Chapter 7 by Anna Schultz returns the reader to India, but this time to examine Sant Tukdoji Maharaj, a singer-saint and compatriot of Gandhi who supported non-violence and land reform, but also the nuclearization of the Indian state. The influential leader was even turned to by the Indian state to provide a conduit for ideas from the government to his rural followers. In chapter 8, Qian Zhang discusses the ways the Chinese state purified the cultural sphere of Western-influenced music—this “yellow music” was pushed out (making Hong Kong the centre of pop music)—“asserting ideological political control” (233) in the process.

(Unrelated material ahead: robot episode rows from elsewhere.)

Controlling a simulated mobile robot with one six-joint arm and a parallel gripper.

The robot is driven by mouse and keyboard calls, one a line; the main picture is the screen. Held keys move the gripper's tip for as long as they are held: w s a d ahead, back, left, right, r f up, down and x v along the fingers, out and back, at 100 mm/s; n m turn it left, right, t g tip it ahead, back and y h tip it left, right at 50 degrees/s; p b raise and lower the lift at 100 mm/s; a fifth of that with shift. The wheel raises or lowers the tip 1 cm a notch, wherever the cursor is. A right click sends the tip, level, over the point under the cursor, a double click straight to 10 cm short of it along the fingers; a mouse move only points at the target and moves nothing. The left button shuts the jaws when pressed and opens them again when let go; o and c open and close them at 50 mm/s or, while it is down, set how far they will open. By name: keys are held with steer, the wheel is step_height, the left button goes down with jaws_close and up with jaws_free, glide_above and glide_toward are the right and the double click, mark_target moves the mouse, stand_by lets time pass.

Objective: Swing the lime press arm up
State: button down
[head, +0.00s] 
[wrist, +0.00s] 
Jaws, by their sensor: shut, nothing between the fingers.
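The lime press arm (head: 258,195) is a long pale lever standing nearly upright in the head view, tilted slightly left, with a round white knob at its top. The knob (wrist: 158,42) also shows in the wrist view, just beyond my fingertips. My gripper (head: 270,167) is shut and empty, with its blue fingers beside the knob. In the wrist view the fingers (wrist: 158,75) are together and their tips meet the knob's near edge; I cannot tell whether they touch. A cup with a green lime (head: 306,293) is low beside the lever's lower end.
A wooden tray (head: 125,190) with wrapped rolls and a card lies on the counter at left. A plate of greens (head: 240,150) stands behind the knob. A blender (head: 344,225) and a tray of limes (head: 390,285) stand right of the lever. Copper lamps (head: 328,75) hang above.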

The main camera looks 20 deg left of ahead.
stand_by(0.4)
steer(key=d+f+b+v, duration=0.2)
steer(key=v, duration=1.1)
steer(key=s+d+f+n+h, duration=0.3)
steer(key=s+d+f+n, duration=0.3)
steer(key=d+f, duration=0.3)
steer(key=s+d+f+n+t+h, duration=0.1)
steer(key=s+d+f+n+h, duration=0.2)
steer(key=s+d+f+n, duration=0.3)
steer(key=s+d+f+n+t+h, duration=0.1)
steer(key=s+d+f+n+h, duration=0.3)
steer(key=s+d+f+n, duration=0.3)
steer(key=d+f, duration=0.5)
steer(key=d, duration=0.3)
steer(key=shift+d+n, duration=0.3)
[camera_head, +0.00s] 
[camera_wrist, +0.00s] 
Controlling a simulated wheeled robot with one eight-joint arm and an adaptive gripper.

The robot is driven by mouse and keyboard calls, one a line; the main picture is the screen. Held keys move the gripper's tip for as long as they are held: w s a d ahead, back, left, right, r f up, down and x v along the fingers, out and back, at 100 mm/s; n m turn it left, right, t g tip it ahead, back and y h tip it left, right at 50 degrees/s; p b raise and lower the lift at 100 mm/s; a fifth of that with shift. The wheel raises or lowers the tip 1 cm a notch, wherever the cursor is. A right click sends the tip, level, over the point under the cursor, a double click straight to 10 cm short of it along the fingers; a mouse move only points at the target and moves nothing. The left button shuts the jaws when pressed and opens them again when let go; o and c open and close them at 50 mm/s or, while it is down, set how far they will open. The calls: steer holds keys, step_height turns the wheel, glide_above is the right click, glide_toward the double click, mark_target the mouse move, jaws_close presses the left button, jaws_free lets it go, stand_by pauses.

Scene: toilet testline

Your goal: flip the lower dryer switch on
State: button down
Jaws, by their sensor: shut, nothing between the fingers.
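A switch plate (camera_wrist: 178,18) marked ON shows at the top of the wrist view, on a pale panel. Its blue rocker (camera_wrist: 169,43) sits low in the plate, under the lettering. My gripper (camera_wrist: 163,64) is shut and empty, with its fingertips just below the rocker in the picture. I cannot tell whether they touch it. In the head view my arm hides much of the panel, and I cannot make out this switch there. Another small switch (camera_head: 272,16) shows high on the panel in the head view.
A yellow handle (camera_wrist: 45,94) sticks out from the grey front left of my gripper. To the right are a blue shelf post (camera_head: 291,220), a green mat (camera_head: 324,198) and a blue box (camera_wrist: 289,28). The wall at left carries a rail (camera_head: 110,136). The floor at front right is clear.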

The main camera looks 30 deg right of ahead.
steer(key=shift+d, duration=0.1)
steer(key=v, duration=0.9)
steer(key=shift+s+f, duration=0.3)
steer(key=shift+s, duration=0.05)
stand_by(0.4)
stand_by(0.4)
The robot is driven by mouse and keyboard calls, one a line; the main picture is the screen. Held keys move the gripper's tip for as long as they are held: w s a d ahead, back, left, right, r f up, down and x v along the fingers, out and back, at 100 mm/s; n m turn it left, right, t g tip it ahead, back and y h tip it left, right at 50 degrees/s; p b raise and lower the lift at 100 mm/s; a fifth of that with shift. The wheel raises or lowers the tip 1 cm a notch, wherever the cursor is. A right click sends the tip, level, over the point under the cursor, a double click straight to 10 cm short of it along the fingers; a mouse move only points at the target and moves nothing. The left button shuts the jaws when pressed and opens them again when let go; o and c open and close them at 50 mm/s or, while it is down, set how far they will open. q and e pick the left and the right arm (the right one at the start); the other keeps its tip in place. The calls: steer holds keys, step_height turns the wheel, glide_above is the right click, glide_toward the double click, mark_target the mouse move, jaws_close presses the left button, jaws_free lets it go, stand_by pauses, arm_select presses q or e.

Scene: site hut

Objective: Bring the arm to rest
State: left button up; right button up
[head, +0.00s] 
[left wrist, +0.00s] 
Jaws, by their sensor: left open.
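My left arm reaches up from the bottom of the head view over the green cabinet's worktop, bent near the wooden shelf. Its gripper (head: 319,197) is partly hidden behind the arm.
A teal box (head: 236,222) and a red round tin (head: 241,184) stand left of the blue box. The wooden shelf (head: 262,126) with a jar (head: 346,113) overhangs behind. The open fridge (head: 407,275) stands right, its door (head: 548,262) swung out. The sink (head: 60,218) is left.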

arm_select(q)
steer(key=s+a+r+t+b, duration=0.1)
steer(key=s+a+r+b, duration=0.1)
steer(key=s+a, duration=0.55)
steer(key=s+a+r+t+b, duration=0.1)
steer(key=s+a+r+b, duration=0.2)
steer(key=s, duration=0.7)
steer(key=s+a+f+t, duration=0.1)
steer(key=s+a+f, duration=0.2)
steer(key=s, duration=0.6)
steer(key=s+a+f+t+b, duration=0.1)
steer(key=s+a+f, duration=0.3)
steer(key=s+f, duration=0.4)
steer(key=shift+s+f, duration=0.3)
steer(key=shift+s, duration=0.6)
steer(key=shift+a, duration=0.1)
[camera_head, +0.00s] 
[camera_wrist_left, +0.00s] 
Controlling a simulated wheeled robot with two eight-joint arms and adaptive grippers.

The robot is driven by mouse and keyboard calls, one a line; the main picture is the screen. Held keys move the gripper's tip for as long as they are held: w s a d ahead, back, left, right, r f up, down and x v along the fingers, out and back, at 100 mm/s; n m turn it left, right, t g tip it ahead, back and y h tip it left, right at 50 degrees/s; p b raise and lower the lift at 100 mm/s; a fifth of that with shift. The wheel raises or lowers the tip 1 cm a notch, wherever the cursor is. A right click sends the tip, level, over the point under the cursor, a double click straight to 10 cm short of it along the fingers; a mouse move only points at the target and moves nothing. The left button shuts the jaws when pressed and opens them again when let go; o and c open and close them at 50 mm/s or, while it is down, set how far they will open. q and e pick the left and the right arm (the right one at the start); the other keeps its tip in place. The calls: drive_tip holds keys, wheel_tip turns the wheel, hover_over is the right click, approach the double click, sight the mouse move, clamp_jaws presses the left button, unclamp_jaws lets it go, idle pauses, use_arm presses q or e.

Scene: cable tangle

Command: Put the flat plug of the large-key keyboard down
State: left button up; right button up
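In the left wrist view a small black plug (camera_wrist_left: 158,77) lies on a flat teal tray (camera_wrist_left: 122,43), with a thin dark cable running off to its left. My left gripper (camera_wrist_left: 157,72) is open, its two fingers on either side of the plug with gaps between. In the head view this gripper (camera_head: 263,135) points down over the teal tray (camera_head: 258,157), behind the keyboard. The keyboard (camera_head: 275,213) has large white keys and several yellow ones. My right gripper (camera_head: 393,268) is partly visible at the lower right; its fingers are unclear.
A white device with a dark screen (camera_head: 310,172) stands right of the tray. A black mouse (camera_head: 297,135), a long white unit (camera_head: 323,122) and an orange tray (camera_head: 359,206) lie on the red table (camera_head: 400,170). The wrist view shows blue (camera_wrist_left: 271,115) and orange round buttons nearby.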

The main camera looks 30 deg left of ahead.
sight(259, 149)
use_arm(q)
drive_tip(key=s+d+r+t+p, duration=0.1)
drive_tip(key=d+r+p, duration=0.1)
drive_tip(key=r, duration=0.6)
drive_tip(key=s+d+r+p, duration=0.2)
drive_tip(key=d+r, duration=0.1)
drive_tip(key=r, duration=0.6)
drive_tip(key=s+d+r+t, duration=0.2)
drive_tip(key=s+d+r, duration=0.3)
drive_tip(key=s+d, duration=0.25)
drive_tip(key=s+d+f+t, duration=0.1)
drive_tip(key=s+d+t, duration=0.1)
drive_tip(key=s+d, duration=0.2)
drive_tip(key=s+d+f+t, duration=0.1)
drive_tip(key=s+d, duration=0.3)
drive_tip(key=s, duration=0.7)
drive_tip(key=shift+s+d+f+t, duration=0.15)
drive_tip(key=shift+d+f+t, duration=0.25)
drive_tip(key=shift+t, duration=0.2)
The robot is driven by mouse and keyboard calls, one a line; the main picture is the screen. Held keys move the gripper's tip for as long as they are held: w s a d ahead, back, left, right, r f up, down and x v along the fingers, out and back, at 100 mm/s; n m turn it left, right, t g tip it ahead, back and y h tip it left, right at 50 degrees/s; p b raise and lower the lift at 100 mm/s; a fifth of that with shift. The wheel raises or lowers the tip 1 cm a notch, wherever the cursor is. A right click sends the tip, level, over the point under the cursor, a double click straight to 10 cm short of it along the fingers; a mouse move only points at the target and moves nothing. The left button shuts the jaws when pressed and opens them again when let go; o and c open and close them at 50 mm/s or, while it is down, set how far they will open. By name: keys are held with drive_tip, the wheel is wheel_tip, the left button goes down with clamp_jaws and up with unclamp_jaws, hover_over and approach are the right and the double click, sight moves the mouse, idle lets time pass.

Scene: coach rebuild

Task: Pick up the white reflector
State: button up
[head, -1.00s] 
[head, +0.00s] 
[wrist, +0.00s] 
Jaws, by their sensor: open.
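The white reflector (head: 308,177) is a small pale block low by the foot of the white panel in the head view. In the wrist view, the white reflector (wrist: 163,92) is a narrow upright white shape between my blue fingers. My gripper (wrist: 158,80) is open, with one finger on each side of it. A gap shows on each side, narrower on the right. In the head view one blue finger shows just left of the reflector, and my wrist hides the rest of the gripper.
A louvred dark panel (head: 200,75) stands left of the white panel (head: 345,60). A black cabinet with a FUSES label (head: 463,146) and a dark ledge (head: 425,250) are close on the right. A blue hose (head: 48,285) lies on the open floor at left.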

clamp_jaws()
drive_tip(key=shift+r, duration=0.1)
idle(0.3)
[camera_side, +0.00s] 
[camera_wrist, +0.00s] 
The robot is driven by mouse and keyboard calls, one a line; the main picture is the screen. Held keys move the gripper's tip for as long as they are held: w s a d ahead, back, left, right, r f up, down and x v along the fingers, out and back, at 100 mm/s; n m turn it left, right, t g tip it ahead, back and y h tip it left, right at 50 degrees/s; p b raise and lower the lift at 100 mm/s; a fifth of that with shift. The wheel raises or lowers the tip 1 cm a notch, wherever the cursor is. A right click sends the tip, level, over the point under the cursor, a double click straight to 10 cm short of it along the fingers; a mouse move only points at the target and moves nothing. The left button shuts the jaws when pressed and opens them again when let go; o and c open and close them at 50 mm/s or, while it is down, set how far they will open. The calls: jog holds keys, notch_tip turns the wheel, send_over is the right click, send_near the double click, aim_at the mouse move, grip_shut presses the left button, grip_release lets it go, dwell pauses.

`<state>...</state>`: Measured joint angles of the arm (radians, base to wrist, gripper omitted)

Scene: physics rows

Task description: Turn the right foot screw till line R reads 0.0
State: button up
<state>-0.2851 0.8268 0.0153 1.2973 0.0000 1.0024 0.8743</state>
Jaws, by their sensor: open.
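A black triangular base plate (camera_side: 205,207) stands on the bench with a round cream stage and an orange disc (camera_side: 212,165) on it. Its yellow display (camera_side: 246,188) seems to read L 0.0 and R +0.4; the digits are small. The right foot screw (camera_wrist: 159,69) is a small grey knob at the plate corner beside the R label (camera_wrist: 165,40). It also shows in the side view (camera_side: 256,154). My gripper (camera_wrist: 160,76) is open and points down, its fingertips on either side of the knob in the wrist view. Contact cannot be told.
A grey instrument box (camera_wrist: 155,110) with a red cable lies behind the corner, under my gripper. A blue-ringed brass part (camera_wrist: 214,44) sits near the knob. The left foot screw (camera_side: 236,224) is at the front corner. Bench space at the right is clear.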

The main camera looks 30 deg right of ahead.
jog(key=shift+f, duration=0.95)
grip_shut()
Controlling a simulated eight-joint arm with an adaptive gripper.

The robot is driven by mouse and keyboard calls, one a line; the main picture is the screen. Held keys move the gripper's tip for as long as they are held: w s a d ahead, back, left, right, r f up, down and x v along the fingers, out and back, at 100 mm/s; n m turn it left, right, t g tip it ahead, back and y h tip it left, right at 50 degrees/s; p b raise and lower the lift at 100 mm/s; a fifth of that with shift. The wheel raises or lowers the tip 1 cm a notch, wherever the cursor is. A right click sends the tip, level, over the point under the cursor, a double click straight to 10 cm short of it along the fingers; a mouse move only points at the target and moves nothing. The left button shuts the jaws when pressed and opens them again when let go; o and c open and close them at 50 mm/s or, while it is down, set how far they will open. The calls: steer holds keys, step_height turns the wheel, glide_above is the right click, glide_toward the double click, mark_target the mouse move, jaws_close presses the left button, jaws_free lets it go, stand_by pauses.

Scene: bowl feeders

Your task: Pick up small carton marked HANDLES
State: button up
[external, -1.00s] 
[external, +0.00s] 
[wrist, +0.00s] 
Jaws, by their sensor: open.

In the afterward, Christine Yano likens the Cold War to a multiplex, where different theatres show a different narrative, but sound leaks through the walls so that the experience in Japan becomes periodically audible in Indonesia. This is in part, Yano explains, due to the jet age—as airplanes carried people they also transported their cultures—allowing countries in Asia to approach each other directly. The “geopolitics of the musical encounter” (256) are changing, Yano explains. Today, Chinese “red songs” and Japanese nationalist anthems become the nostalgic pop music of the older generation, and once-frightening sites like the DMZ become a place for tourist encounters where, as Shin relates at the start of his chapter, we can now imagine soldiers from both sides enjoying the music of folk singer Kim Kwang-seok.